Nick Krieger (@nckrieger):
In a recent open letter to The Detroit News, State Representative Mike Webber (R-Rochester Hills), State Representative Laura Cox (R-Livonia), State Senator Mike Kowall (R-White Lake), and State Senator Dave Robertson (R-Grand Blanc) suggest that the Michigan Legislature should stop imposing unfunded mandates on local units of governments. The four legislators go on to propose a six-bill package of new “legislation to address th[e] issue.” Really?
1. The open letter signed by Webber, Cox, Kowall, and Robertson is entirely self-serving and hypocritical. Indeed, all four legislators routinely vote in favor of bills that would impose new unfunded mandates for local governments.
For example, Senate Bill 952 of 2014 and Senate Bill 957 of 2014 would have imposed numerous new mandates for public school districts, including the requirement that districts provide additional financial reports, statements, and other information to the State of Michigan. Neither bill would have appropriated any funds to cover the increased costs associated with the onerous new reporting requirements. Both Kowall and Robertson voted in favor of the bills.
House Bill 4822 of 2015 would require local school districts to retain third-graders who do not score adequately on state standardized third-grade reading assessments. Among other things, it would create a new, complex bureaucracy in every Michigan school district. It would require local school administrators to (1) develop methods for the early identification of reading-delayed pupils; (2) notify the parents of all reading-delayed pupils of their children’s deficiencies; (3) implement “reading intervention programs,” including small groups, individualized reading assistance programs, and recommended summer reading camps; (4) hire additional reading specialists as necessary; (5) implement “ongoing progress monitoring assessments”; (6) provide “read at home” training workshops for parents and guardians; (7) assign reading-delayed third graders to the district’s most highly effective reading teacher as determined by the teacher evaluation process; (8) implement a system for granting good-cause exemptions to certain students; and (9) provide written documentation and reports pertaining to many of these new responsibilities.

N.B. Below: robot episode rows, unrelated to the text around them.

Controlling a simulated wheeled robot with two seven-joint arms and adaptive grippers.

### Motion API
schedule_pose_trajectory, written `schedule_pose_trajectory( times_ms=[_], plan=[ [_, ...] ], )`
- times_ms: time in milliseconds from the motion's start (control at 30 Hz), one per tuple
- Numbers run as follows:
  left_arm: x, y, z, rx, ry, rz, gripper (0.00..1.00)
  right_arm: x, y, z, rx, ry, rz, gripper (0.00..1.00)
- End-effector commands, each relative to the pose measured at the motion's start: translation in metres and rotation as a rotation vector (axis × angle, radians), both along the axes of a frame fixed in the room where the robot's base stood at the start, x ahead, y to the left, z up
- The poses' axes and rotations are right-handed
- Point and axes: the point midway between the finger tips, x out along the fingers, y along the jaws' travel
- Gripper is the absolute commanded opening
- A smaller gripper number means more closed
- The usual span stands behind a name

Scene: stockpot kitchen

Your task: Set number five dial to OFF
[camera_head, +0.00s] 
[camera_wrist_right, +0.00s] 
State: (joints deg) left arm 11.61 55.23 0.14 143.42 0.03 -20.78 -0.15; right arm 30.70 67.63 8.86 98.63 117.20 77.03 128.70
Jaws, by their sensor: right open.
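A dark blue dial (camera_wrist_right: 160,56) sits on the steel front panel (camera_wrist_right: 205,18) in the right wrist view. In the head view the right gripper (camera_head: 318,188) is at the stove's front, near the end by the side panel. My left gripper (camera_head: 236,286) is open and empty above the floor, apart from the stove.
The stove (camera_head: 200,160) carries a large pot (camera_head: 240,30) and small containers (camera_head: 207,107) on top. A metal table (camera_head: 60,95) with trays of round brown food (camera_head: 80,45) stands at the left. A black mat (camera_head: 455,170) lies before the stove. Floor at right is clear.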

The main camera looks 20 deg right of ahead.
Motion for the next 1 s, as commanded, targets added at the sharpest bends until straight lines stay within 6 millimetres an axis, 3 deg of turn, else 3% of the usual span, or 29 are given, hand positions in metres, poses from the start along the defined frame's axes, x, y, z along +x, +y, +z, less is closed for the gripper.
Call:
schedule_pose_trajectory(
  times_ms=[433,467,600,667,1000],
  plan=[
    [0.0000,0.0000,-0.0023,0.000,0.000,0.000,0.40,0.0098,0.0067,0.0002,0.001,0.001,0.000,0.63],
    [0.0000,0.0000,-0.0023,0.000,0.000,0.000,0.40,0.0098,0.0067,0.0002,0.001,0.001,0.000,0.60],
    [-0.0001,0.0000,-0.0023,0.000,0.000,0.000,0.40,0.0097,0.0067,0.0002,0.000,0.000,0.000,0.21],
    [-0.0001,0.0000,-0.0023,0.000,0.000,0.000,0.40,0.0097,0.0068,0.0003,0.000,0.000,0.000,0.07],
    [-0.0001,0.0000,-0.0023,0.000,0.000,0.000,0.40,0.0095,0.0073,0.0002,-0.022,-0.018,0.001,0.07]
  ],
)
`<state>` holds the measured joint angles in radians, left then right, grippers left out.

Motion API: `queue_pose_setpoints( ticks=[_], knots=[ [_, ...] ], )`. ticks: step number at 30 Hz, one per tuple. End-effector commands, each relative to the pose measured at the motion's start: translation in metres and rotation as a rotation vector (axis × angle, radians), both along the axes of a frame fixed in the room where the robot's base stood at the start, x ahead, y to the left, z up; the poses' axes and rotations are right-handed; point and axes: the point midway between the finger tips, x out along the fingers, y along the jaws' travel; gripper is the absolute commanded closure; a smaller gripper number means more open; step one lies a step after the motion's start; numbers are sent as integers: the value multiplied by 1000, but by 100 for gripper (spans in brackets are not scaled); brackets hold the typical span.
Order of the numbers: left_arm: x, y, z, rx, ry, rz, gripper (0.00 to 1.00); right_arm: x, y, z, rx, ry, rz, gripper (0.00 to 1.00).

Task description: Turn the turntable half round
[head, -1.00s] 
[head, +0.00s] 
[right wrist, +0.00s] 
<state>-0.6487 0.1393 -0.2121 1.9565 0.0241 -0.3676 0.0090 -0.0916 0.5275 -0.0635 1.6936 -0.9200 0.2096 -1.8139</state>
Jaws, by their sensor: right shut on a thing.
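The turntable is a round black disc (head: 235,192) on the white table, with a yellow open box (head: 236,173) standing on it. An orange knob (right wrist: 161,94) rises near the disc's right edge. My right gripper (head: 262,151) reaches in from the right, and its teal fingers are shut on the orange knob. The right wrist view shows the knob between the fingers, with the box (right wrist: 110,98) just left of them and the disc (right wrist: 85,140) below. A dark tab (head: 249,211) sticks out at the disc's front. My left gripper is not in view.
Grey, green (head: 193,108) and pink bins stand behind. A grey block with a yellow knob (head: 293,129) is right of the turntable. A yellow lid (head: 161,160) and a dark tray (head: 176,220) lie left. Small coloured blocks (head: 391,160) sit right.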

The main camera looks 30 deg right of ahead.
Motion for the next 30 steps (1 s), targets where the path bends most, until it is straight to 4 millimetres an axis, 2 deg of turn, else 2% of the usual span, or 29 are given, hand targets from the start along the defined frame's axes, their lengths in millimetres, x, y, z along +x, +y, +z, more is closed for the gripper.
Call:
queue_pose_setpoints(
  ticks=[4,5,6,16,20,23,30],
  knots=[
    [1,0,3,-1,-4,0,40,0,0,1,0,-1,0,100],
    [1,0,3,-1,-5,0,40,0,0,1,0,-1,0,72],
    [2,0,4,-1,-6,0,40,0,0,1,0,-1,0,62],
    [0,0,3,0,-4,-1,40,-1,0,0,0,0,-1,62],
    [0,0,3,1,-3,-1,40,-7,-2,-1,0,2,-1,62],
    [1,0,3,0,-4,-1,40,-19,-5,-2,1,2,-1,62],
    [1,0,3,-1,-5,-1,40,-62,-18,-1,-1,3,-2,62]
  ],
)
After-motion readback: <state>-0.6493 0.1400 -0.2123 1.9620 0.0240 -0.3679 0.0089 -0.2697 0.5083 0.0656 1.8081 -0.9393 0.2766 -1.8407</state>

Most of this, of course, would cost money. Although some of the necessary funds would be appropriated by the Legislature, there would undoubtedly be additional, hidden costs for local school districts.
More blatantly, House Bill 4822 would require Intermediate School Districts (“ISDs”) to hire and deploy “early literacy coaches,” at the annual cost of $75,000 per coach. These literacy coaches would provide professional development for existing reading teachers and train existing teachers how to teach pupils to read (as I have written previously, if the bill sounds strange, that's because it is). The Legislature would only provide $37,500 per literacy coach, however, leaving the individual ISDs to come up with the remaining $37,500 per coach. Despite this blatant unfunded mandate, both Webber and Cox voted in favor of the bill.
2. It is a fundamental tenet of Michigan constitutional law that the current Legislature may not bind a future Legislature. Yet Webber, Cox, Kowall, and Robertson explicitly claim that their six-bill package would operate to restrain the power of “this or any future Legislature.” Umm, no. No it wouldn’t.
A statute purporting to restrain the power of the Legislature is about as worthless as the paper it is printed on. After all, a statute may be amended, modified, or repealed at any time. Therefore, any time the Legislature wishes to circumvent a statute—such as a statute prohibiting the creation of new unfunded mandates, for instance—it can simply repeal or amend the statute and then go about its business as desired. In order to act as a real check on the Legislature, a prohibition on unfunded mandates would have to be contained in the Michigan Constitution—not in a state statute.
Of course, that brings me to point #3:
3. The Michigan Constitution of 1963 already prohibits the Legislature from creating unfunded mandates. This prohibition is contained in a section of the Michigan Constitution known as the Headlee Amendment. It provides, in relevant part, that “[a] new activity or service or an increase in the level of any activity or service beyond that required by existing law shall not be required by the legislature . . . of units of Local Government unless a state appropriation is made and disbursed to pay the unit of Local Government for any necessary increased costs.” Michigan Constitution of 1963, Article 9, § 29. The Michigan Constitution also confers upon any Michigan taxpayer the power to sue the state to enforce the Headlee Amendment and to stop illegal unfunded mandates. Michigan Constitution of 1963, Article 9, § 32.
Do Webber, Cox, Kowall, and Robertson even know that the Headlee Amendment exists? Have they ever read the state constitution? Their claim that we need “legislation to address th[e] issue” of unfunded mandates makes it appear that they haven’t. If Webber, Cox, Kowall, and Robertson really want to prevent the Legislature from enacting future unfunded mandates, perhaps they should just sue themselves directly under Article 9, § 32. It might sound crazy, but it makes just about as much sense as the solution they’re proposing.